The most stark example of this technique has traditionally been outdoor advertising: billboards, bus shelters, bus sides. Conventional wisdom has always been that a headline on an outdoor ad can’t be more than about nine words. Some people even say seven is too many. The imagery must be equally simple and direct. It is about the fast read, the drive-by impression.

It is my personal belief that all advertising in the current environment depends on drive-by impressions. Everybody’s too busy and they’ve got too many messages impinging on them. They’re driving through a magazine at 20 mph over the limit. They’re surfing the web looking for 16 foot curls. They’re fast on their way to some other content… unless you give them a reason to slow down and look you over.

This is why headlines and big graphics were invented. They must make an impression before the customer drives past, so they speak with an immediacy to match the passerby’s speed.

Instinct VS. Strategy

Many building product manufacturers have difficulty embracing this single-message, fast-read advertising strategy. Being experts on their products, they know every single sales-point. Very often, they have done a lot of sales personally, and their instinct is to pile on the sales points. They want to include all this information in an ad, because they know it is convincing.

This temptation must be resisted. Piling on the arguments may be a very effective sales technique - that is, effective for closing - but it’s not effective for opening. Sorry, it makes bad ads.

In fact, it is my belief that the more major messages you put in an ad, the less effective it is. More is less. Don’t give me seven reasons to buy your product, give me one reason that sticks in my mind, that really makes me want to learn more about it. Don’t put your catalogue in the ad, put in your salesman’s contact info or your web address.

Leaf through a construction trade magazine and look at the ads. How many do you have to read all the way through before you find out why you should read it at all? How many of them are cluttered with tons of (useful) information, yet fail to engage your interest? How many of them make you put on the brakes while you’re leafing through?

Think about it: if putting all your sales points into an ad could close a sale, you wouldn’t need salesmen. In your heart, you already know that. So, if you know the ad is not going to close the sale, leave that job to your sales force and let the ad do what it does best: get customers in the door.

Three Steps, One Message

One simple but effective ad structure works in three steps:

  1. Made You Look.
  2. Made You Think.
  3. Made You Curious

Step 1: The headline and/or primary image does the “Made you Look.” It gets attention, it slows down the drive-by. There are many ways to do it, but not all of them are relevant. That is, you can get a customer’s attention by showing someone sexy and half-naked, but that doesn’t necessarily translate into the customer remembering a brand of cement. Most effective is one that is on-message, that opens the conversation about the ad’s overall.

Step 2: The body copy and supplementary imagery is responsible for “Made You Think.” It takes the attention you grabbed in Step 1, and focuses it on the problem that your product is going to solve.

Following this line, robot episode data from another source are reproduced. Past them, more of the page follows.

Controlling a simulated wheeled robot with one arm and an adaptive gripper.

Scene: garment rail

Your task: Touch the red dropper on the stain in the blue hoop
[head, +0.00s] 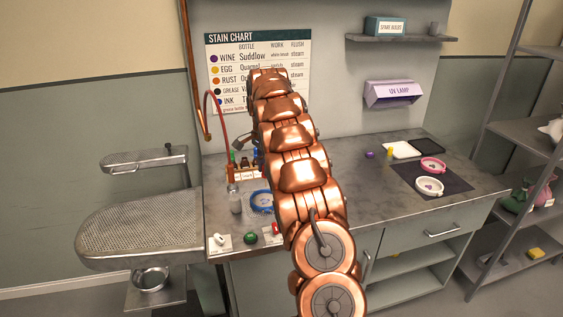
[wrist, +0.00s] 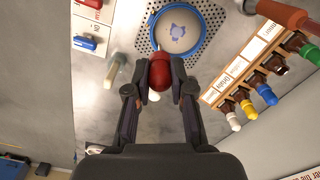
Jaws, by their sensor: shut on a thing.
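In the wrist view my gripper (wrist: 161,74) is shut on the red dropper (wrist: 159,71), gripping its rounded red bulb. The blue hoop (wrist: 204,40) lies just beyond the fingertips, with pale cloth stretched in it. A blue-violet stain (wrist: 178,32) is near the middle of the cloth. The bulb overlaps the hoop's near edge in the picture; I cannot tell the height of the dropper's tip or whether it touches anything. In the head view the blue hoop (head: 252,200) shows left of my arm, partly covered by it. My arm hides the gripper and dropper there.
A rack of dark bottles with coloured tips (wrist: 251,80) stands close on the right in the wrist view. A clear bottle (wrist: 115,70) stands left. In the head view a pink hoop (head: 432,164) and a white hoop (head: 430,187) lie on the counter's right.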

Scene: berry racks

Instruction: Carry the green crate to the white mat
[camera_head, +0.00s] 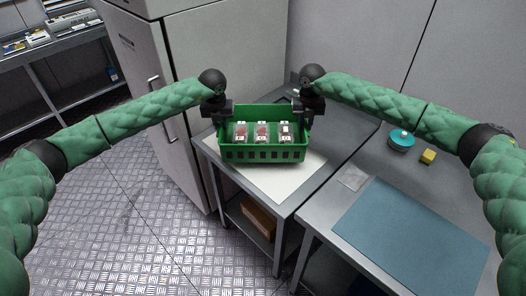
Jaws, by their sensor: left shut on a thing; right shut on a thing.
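The green crate (262,153) is in the head view, over the white mat (308,168) on a grey metal table. Several clear berry boxes stand in it in a row. My left gripper (218,117) is shut on the crate's left end. My right gripper (306,112) is shut on its right end. The crate looks level. It covers much of the mat, and I cannot tell whether its bottom touches the mat or hangs just above it.
A second table at the right holds a blue mat (410,240), a teal round container (401,140) and a yellow block (428,156). A tall grey cabinet (135,60) stands behind at the left. A cardboard box (258,217) is on the shelf below. The floor at the left is clear.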

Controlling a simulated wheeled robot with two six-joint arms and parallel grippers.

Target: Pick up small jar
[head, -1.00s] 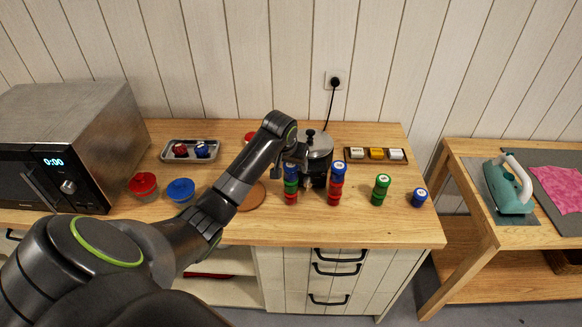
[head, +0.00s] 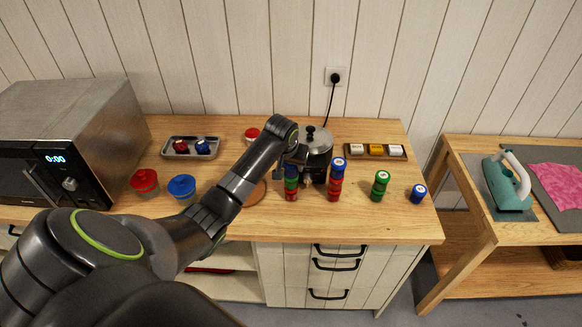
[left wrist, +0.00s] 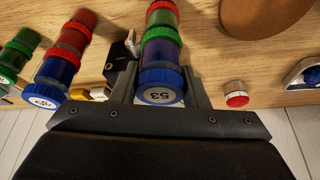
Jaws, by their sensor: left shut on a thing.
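My left gripper (left wrist: 161,90) is shut on the blue-lidded small jar (left wrist: 160,80), whose round label reads 53. This jar sits in line with the green-lidded jar (left wrist: 161,38) and a red-lidded one beyond it. I cannot tell whether it still touches the jar under it. In the head view the same column of jars (head: 291,184) stands in front of the pot, with my left gripper (head: 290,162) at its top, partly hidden by the arm. My right gripper is not in view.
A taller jar stack (head: 336,182) stands close to the right. A green jar stack (head: 380,186) and a lone blue jar (head: 418,194) are farther right. The pot (head: 315,142) is behind. A tray of labelled blocks (head: 376,152) lies at back right. The counter's front right is clear.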

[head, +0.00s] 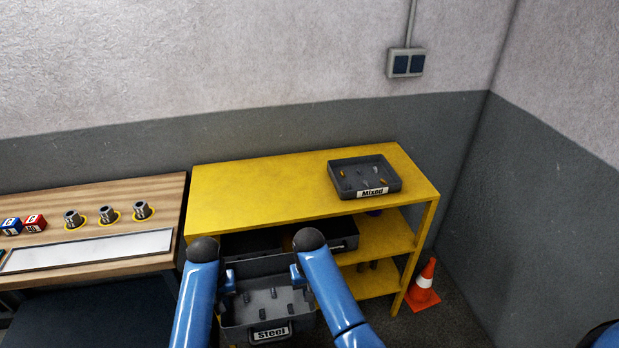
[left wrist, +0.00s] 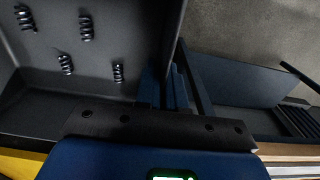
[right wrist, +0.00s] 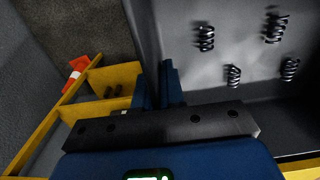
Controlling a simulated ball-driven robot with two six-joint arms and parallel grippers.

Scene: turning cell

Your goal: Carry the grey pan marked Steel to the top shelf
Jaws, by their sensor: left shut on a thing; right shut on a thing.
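The grey pan marked Steel (head: 270,318) is in front of the yellow shelf unit in the head view, with several dark coiled chips inside. My left gripper (head: 228,283) is shut on its left wall, and my right gripper (head: 297,275) is shut on its right wall. The pan's inside also shows in the left wrist view (left wrist: 120,25) and the right wrist view (right wrist: 240,25). The top shelf (head: 260,180) is yellow and lies above and behind the pan. Its left and middle parts are bare.
A dark pan marked Mixed (head: 358,192) stands on the top shelf's right part. Another dark pan (head: 345,236) is on the shelf below, partly hidden by my arms. A workbench (head: 95,252) adjoins at left. An orange cone (head: 423,290) stands on the floor at right.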

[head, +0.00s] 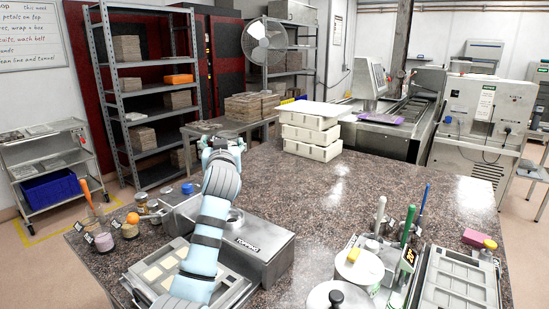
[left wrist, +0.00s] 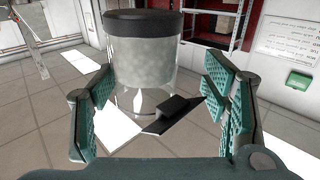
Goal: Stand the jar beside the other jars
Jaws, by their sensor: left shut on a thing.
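My left gripper (head: 222,148) reaches out over the counter in the head view. In the left wrist view, its teal-padded fingers (left wrist: 160,108) stand on either side of a clear jar (left wrist: 143,65) with a dark lid and pale cloudy contents. It is shut on this jar, which has a black tag at its lower front. The jar cannot be made out in the head view. Small jars stand at the counter's left edge: a pink one (head: 104,241), a yellowish one (head: 130,230) and a greenish one (head: 141,204), some with tags. My right gripper is not in view.
A metal box (head: 262,248) and a tray of moulds (head: 150,279) lie by my left arm. White stacked crates (head: 312,132) stand at the back. Pots (head: 360,270) and upright tools fill the front right. The speckled counter (head: 335,190) is clear in the middle.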

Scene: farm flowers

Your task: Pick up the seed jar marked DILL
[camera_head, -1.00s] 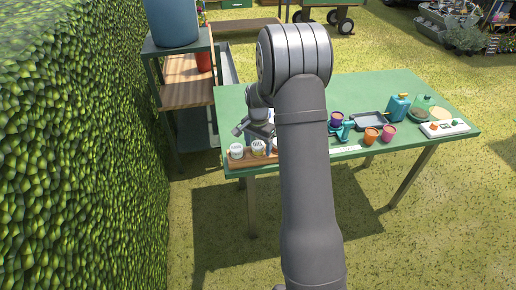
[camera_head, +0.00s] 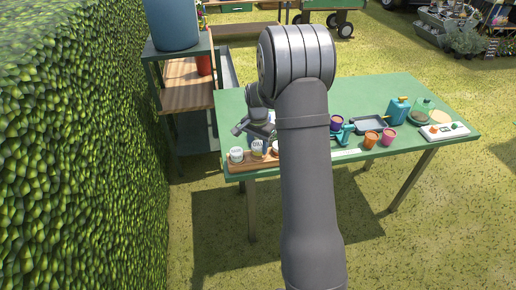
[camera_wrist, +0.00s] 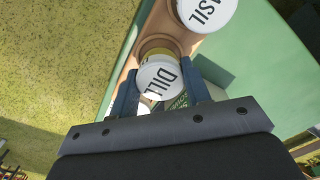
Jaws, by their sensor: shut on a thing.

Step 3: The payoff is about “Made You Curious,” and the thing it makes the customer curious about is your brand or your product. Your product is the hero that solves the problem, the happy ending to the story. Hopefully, that makes the customer curious about how the product it might be a happy ending for his own story.

This isn’t the only way to structure an ad, just one example. But try to be aware of your own reactions when you see an effective ad.

Do It Yourself?

Given this knowledge of the basics of advertising, could you do it yourself?

You certainly could. But should you?

I believe working with advertising professionals is more effective, and therefore more cost-effective, than doing it yourself. I’ll explain why in a moment, but I first want to stress the phrase “working with.” Even if you use professional’s creative services, you play a big part in the process of creating the ad. As the expert on your product and your market, you bring the ad people the vital information for shaping a campaign. The more you can explain your understanding of your place in the market, the better ammunition they’ve got.

Ad professionals – and this could include your in-house marketing staff, a marketing consultant, ad boutique, or full-service ad agency - are experts in selecting a message from that information, and crafting communications that hit a moving target, your customer. I think the professional is more likely to craft the message to optimal impact, hence, more effective than doing it yourself.

I believe the professional’s creative fee is cost-effective, because it lowers the risk of your advertising investment. Generally, your major expense is the page-space or air-time, and the creative fees are small by comparison. Yet the success of the whole investment rests on the impact of the ad. You might hit the target on your first try, but I’d give the pros better odds.

So to recap: Ads are about getting attention and creating awareness of your product and your brand. Ads do this best by communicating a single, powerful message. The ad doesn’t have to sell the product, it just has to bring the customer to your salesman.